Dáil debates

Wednesday, 25 September 2019

Special Needs Education Places: Motion [Private Members]

 

4:15 pm

Photo of Thomas ByrneThomas Byrne (Meath East, Fianna Fail) | Oireachtas source

Gabhaim buíochas le mo chomhghleacaithe go léir a thóg páirt sa díospóireacht seo inniu agus a thaispeáin go raibh spéis acu san ábhar seo. I thank my colleagues who spoke and showed an interest in this motion. We are appealing to the Government to get interested in this. Fine Gael has shown time and again its lack of interest, with only a Minister and Minister of State speaking today, and the record of the Oireachtas Joint Committee on Education and Skills will show that too. That is part of the problem.
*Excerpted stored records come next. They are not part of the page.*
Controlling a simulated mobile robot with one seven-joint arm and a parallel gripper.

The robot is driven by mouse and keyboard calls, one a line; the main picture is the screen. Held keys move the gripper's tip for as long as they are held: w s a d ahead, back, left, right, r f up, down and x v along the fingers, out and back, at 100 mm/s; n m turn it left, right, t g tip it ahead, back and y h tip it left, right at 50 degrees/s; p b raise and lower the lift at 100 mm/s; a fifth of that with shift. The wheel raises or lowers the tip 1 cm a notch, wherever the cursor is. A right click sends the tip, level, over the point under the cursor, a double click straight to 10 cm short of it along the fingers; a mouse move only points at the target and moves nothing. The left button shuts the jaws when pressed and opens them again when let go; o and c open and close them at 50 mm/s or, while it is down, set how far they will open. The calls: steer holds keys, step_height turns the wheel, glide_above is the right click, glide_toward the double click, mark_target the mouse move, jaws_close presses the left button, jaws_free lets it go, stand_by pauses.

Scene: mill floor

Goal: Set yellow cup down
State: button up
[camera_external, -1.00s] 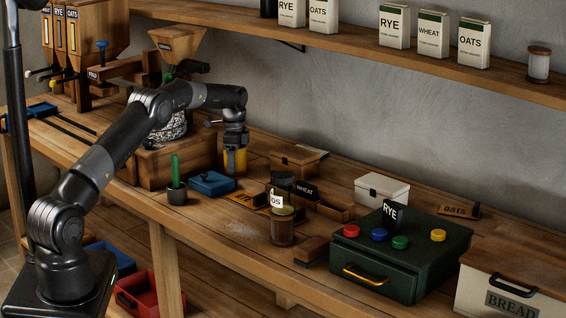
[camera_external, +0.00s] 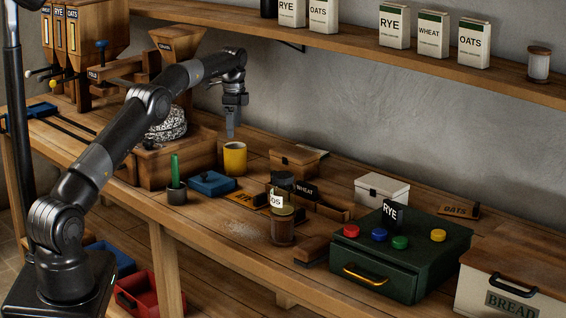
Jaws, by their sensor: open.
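The yellow cup (camera_external: 235,160) stands upright on the wooden workbench (camera_external: 330,222), just right of the millstone's wooden base. My gripper (camera_external: 231,132) hangs above the cup, pointing down. It is open and empty, with its fingertips a little above the cup's rim and apart from it as far as I can see.
A glass jar (camera_external: 282,226) and a green drawer box (camera_external: 400,254) are farther right. The shelf (camera_external: 400,58) runs above.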

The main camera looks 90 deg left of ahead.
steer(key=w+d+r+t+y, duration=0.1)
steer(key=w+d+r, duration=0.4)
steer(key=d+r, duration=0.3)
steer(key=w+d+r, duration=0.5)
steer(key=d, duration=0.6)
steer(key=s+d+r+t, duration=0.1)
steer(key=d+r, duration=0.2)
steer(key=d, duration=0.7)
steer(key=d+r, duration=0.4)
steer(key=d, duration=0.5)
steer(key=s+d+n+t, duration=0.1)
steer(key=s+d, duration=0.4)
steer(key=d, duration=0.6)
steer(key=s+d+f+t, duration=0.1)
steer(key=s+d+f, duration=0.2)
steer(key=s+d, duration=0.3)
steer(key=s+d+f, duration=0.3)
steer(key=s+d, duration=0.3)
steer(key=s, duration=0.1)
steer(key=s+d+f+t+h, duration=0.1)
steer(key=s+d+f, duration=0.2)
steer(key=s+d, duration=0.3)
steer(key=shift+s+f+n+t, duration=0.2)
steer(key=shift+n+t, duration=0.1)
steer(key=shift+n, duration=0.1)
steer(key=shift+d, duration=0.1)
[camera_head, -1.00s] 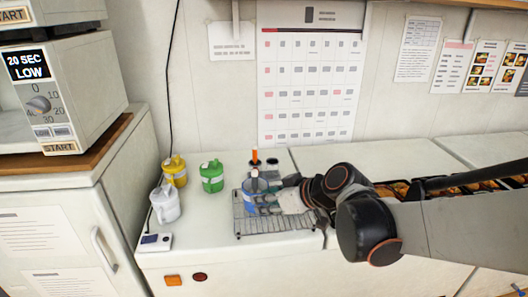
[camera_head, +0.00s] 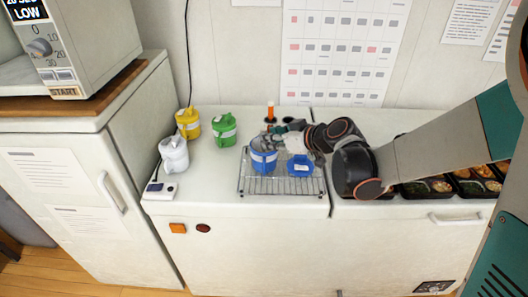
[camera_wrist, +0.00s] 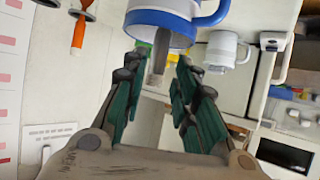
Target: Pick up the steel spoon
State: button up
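The steel spoon (camera_wrist: 158,58) shows in the wrist view as a grey handle standing out of the blue mug (camera_wrist: 165,22). The rest of the spoon is hidden in the mug. My gripper (camera_wrist: 158,75) is open, with one dark green finger on each side of the handle and a gap between them. In the head view the blue mug (camera_head: 263,160) stands on a wire rack (camera_head: 262,188). My gripper (camera_head: 285,145) reaches over it from the right, and the spoon cannot be made out there.
White (camera_head: 174,155), green (camera_head: 224,130) and yellow (camera_head: 188,123) mugs stand to the left. An orange-handled tool (camera_head: 270,112) stands behind. Filled bento trays (camera_head: 440,187) are at the right.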

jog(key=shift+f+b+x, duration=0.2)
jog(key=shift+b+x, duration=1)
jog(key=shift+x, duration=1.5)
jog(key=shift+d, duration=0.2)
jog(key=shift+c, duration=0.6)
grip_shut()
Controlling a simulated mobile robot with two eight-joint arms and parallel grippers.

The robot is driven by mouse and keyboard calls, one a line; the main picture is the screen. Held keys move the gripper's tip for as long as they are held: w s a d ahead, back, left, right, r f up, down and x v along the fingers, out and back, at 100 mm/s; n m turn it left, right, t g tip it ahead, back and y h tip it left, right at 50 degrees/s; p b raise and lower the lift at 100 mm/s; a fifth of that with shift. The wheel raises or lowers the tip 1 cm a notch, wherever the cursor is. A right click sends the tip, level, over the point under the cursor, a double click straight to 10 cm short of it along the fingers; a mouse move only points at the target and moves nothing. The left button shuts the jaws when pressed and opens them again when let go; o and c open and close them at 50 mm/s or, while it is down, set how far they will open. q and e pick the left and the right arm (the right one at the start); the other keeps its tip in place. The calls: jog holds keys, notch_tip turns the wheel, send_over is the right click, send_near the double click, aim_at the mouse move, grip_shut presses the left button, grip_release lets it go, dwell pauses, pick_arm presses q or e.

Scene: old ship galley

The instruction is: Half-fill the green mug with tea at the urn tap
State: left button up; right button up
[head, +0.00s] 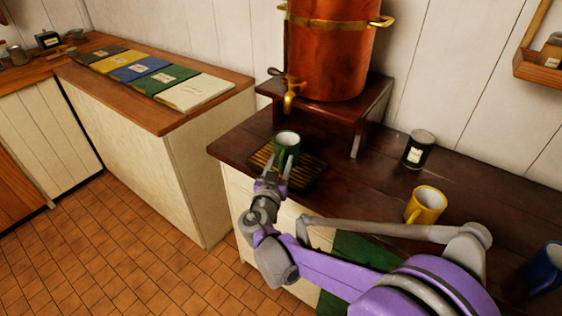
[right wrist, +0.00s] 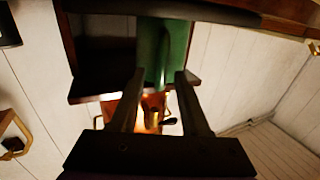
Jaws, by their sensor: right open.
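The green mug (head: 288,144) stands upright on the slatted drip tray (head: 308,178), in front of the urn and a little below its brass tap (head: 290,97). I cannot make out what is inside it. The copper urn (head: 330,50) stands on a dark wooden stand. My right gripper (head: 279,170) is open at the near side of the mug. In the right wrist view the green mug (right wrist: 161,48) shows between and beyond the two fingers (right wrist: 160,85); I cannot tell whether they touch it. My left gripper is not in view.
A dark labelled tin (head: 418,150), a yellow mug (head: 425,205) and a blue mug (head: 547,270) stand on the dark counter to the right. A wall shelf (head: 538,72) hangs at the upper right.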

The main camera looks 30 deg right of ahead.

The only thing this Minister has done was to go in at the last possible moment to the Taoiseach's constituency, using powers that the previous Minister did not want but which we forced him to take on, to tell schools to open classes, although some of the schools were willing to do so and had classes open already. By and large those classes are not yet open. The Ministers have never put that on the record. The special school that was announced is not yet open either. The idea that this is some sort of victory for children with special needs is wrong. Many of these children needed that school last year and certainly at the start of the school term this year.

The parents in the constituencies of Deputies O'Callaghan and Lahart, as well as in Cork, Kildare and other parts of the country, including my constituency, also need schools. The 800 or so children who are receiving home tuition or are in other private educational institutions using home tuition grants, need, and most of them want, to be in State schools with the appropriate resources. If I were Minister for Education and Skills, I would be sitting at a table and banging it to find out what is going on for next September and trying to plan for that or, as our motion proposes, for five years' time. That is what we are looking for, not to have the mad dash in which this Government has engaged. It is an outrageous way to deal with children.

There seems to be no way to plan ahead, which is what our motion seeks. The Government repeatedly tells us about the resources but that is the easy part. It is not right, as Deputy Michael McGrath noted, that in Cork some children must travel for 40 minutes through traffic to go to school, while in my constituency, one child travels 15 miles one way and his sibling travels a similar distance in the other direction. It adds to cost and stress and it is arguable that such children are not in the ideal place because they should attend their local school. The Government needs to get to grips with the issue, relieve parents of the stress and ensure that the constitutional rights of all the children of the country, which Eamon de Valera rightly inserted in the Constitution, are vindicated. Children should receive the education that is appropriate for them and to which they are entitled.